Stated problem:
Out of the lines below, please list those that hold the string "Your".

Working data:

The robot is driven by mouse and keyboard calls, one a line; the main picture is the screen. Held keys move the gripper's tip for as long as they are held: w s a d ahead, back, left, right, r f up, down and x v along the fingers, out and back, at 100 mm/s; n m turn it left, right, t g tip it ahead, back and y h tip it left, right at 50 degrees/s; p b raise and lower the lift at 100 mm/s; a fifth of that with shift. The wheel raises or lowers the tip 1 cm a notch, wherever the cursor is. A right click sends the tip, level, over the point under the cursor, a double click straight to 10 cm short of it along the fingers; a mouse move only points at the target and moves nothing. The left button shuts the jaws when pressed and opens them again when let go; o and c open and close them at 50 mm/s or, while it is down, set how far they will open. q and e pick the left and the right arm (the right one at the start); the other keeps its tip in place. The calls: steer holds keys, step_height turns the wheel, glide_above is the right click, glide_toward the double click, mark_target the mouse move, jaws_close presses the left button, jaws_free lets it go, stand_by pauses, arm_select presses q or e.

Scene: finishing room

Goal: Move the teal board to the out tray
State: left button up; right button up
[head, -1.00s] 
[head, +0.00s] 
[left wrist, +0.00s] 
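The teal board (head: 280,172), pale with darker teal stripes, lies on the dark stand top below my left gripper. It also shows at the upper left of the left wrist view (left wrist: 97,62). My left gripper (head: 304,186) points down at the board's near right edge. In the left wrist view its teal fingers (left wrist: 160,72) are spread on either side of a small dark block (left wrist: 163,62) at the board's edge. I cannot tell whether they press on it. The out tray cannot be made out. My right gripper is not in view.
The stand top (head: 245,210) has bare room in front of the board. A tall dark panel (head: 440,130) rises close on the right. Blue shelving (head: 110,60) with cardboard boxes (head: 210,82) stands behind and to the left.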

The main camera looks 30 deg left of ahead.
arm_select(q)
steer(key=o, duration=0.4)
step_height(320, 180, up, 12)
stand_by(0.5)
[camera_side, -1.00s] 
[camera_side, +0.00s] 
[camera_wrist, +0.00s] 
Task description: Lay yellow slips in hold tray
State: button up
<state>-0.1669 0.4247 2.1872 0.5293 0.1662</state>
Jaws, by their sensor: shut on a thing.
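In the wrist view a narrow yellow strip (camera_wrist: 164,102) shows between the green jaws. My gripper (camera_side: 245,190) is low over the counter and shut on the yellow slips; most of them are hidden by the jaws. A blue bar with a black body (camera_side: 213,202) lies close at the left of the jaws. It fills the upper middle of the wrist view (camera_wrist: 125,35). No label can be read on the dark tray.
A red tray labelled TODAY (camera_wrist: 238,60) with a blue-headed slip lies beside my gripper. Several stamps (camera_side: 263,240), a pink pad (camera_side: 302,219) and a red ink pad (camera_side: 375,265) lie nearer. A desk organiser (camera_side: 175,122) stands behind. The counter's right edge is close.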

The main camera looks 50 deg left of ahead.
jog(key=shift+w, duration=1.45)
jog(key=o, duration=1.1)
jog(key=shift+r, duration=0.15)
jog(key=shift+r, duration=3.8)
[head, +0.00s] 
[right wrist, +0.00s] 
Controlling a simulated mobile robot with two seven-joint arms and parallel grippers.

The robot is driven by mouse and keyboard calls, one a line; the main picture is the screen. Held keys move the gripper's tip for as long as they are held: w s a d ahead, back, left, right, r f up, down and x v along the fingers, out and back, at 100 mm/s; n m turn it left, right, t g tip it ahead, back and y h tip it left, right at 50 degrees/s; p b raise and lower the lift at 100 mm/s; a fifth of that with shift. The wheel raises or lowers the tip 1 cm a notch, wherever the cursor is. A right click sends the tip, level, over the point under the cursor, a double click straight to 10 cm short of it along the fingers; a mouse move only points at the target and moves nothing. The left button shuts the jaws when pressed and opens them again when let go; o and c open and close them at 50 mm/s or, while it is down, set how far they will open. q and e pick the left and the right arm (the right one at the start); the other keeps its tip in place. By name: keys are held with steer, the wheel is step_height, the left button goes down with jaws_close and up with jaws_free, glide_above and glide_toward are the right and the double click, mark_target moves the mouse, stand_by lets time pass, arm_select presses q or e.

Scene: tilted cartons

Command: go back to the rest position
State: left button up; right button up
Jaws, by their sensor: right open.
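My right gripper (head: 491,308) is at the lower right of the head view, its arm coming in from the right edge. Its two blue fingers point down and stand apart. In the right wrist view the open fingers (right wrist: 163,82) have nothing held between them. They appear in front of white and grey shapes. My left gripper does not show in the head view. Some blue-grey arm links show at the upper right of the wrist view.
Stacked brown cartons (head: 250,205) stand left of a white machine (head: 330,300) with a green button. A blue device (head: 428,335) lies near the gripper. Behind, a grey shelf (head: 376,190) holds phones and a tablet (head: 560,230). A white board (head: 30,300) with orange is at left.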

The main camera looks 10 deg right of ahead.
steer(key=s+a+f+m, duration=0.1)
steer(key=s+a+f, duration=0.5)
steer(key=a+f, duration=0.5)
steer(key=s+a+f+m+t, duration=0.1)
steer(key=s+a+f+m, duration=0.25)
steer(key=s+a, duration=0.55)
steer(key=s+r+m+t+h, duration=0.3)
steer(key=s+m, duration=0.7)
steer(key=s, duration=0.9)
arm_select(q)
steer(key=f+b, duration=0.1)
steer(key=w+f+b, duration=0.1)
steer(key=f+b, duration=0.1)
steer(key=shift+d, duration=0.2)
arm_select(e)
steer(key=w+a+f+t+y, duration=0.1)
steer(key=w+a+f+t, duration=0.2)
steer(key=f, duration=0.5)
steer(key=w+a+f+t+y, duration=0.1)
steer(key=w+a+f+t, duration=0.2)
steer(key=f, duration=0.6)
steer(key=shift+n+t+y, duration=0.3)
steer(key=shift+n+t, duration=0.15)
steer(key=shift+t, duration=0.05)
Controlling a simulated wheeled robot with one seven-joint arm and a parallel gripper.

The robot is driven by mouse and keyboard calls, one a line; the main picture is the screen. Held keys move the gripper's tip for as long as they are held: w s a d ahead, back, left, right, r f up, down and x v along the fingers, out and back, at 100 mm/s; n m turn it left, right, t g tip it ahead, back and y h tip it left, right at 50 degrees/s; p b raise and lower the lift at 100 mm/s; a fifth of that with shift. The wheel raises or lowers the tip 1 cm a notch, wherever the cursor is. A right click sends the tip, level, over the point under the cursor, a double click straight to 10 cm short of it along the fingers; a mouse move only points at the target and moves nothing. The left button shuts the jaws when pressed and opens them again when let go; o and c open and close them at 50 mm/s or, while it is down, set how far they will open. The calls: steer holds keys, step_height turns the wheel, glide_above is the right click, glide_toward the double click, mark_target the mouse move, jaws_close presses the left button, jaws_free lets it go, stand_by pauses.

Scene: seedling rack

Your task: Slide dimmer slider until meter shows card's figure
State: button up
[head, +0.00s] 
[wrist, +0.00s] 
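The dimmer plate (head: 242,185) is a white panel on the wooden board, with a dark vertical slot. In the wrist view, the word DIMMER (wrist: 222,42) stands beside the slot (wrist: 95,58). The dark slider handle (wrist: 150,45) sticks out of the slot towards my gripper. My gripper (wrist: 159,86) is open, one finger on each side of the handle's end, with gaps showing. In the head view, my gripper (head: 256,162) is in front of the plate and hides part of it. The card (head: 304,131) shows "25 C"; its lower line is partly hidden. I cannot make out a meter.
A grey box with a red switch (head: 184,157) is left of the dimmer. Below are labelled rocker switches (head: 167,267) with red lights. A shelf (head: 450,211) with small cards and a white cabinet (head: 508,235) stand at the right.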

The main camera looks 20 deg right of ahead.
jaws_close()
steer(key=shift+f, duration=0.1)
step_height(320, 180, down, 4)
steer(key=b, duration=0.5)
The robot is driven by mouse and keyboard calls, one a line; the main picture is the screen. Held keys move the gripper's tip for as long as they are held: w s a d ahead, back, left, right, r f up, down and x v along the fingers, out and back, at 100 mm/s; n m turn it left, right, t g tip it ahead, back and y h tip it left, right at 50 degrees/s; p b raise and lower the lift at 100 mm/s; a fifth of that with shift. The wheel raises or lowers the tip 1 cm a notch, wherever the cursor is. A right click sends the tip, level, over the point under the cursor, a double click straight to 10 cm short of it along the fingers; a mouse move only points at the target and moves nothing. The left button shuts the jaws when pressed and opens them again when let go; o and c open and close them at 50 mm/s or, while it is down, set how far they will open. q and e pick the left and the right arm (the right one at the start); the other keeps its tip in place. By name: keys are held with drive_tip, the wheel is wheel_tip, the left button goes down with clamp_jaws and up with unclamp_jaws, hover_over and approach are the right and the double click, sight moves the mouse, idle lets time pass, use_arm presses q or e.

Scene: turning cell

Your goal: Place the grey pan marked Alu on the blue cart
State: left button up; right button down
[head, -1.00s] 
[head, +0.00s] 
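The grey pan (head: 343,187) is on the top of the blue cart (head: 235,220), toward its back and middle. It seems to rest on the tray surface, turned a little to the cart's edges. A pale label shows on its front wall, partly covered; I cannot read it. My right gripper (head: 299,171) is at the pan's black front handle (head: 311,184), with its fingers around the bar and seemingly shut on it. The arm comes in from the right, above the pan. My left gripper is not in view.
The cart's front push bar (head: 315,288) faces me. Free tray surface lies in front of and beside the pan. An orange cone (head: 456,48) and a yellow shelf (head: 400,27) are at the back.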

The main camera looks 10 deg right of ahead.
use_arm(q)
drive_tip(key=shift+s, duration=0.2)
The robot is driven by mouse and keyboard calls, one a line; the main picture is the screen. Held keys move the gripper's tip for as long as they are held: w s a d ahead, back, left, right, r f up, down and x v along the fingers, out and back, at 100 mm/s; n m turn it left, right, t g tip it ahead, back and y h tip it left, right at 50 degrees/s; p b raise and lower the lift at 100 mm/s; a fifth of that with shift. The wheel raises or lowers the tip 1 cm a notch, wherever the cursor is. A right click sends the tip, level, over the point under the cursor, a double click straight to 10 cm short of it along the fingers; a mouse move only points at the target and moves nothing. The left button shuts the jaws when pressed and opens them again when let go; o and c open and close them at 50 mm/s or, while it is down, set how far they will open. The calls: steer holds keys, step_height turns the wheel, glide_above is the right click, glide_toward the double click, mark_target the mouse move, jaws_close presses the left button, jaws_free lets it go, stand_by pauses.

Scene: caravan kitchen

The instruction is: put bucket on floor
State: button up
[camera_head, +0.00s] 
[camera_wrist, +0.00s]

Expected output:
Your task: Slide dimmer slider until meter shows card's figure
Your goal: Place the grey pan marked Alu on the blue cart

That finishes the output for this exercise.